Your committee do not profess an intimate acquaintance with all the minute intricacies of the banking system, or the complicated machinery of corporate privileges, or the usurpations, assumption, and arrogance, the corruptions and oppressions of incorporated companies. They propose, however, with what lights they possess, and with as much reflection as they have been able to bestow upon it, consistent with their other duties, entering briefly into the consideration of the subject submitted to them in the memorials, under the following heads of inquiry:

Banking Companies.

First. What is money, its use, and essential properties? Second. What is the banking system as it now exists in the several States of this Union? What its nature, history, and effects upon the various transactions of society? Third. What remedy may be provided against its evil consequences?

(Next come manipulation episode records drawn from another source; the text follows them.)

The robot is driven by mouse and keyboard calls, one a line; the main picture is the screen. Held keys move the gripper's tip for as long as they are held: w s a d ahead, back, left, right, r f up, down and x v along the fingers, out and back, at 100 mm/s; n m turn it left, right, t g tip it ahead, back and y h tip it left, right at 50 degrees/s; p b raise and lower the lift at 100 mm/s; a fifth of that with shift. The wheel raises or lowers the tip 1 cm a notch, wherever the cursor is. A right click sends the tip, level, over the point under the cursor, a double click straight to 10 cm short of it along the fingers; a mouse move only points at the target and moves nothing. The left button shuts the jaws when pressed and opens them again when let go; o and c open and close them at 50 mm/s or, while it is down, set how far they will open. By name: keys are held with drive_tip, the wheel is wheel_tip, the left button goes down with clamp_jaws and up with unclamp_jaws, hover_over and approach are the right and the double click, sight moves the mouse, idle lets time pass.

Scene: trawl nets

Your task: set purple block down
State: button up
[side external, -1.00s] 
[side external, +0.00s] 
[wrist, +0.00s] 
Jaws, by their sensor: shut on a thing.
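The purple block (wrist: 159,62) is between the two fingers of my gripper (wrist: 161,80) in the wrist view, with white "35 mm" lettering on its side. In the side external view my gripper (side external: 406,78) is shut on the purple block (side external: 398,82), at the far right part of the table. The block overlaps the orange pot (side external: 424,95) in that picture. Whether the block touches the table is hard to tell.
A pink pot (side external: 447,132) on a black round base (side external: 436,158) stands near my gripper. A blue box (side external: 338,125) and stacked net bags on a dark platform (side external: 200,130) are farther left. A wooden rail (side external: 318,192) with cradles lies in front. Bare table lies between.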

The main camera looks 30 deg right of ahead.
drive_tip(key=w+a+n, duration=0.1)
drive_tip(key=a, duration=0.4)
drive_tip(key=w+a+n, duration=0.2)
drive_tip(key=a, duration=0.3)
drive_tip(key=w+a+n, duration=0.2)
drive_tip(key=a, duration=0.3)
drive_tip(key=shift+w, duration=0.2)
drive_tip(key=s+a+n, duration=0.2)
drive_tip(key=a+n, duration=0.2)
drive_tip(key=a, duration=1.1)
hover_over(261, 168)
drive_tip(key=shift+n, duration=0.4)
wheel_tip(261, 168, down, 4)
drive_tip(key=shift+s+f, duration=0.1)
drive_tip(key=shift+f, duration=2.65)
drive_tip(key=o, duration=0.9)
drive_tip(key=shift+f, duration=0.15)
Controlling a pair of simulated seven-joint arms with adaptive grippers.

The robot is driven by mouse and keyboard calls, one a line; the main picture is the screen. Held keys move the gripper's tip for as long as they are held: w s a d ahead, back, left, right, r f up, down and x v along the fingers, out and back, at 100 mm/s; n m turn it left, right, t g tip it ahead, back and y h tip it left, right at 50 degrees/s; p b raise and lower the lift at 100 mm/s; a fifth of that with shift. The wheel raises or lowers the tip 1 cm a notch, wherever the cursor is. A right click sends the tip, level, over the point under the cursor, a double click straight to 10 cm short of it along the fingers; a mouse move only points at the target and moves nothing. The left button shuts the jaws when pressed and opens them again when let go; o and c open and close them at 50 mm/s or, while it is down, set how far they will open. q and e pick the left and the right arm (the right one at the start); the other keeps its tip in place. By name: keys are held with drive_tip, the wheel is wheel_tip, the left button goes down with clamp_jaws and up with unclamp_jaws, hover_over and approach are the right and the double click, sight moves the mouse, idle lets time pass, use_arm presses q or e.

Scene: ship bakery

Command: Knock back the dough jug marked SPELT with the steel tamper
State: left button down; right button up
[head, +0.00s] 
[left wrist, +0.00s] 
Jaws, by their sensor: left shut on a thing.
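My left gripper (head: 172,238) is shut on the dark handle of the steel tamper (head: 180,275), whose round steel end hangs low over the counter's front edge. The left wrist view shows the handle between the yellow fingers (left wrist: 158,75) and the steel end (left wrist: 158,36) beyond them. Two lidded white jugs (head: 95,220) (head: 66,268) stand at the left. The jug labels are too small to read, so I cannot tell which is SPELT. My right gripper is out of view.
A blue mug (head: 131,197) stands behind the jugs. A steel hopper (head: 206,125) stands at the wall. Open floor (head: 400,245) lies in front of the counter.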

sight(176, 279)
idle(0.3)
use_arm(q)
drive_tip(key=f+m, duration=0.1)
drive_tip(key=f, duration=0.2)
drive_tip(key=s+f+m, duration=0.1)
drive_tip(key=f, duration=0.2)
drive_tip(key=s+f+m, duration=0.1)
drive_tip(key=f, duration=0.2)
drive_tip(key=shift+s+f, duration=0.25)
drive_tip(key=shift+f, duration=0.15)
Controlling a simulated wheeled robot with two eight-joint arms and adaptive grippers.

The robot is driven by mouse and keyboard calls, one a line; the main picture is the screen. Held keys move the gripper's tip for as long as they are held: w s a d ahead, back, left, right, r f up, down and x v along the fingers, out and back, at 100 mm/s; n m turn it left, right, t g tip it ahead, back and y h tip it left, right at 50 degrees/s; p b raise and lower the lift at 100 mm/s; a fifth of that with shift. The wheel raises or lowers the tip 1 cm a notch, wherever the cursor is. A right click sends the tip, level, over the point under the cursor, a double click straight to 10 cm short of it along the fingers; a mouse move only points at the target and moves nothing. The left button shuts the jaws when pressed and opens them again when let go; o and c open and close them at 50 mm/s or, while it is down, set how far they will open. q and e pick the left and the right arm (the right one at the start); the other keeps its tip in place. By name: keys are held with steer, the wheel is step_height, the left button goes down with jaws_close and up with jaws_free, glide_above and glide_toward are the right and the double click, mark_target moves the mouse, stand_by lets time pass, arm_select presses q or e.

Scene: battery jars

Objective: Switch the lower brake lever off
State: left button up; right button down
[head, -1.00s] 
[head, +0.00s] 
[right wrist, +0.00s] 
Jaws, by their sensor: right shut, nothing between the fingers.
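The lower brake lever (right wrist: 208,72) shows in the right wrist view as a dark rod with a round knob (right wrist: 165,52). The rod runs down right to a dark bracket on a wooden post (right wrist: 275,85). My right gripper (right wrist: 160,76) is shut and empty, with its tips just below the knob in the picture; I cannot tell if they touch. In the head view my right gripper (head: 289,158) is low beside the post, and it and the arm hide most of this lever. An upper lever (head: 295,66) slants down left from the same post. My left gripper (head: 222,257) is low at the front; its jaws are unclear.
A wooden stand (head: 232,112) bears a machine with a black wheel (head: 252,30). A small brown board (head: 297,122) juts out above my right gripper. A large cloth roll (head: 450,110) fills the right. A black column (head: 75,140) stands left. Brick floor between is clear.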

As preliminary to and closely connected with the subject more immediately submitted in the memorials, we take up the first inquiry proposed, viz:

What is money, its use, and essential properties? Money is the standard of value established by law; the sign or medium of price by which labor and products are estimated, products and commodities exchanged, and contracts fulfilled. It is an essential part of the machinery of civilized society; without which, commodities in their complicated varieties could not be compared with each other as to value. Dr. Adam Smith, in his Wealth of Nations, vol. 1, book 1, page 44, says: In all civilized nations, money has become the universal instrument of commerce; by the intervention of which, goods of all kinds are bought and sold, or exchanged for one another." Hume, in his Essays on Money, vol. 1, page 299, (Edinburgh edition,) says: "Money is not, properly speaking, one of the subjects of commerce, but only the instrument which men have agreed upon to facilitate the exchange of one commodity for another. It is not one of the wheels of trade: it is the oil which renders the motion of the wheels more smooth and easy."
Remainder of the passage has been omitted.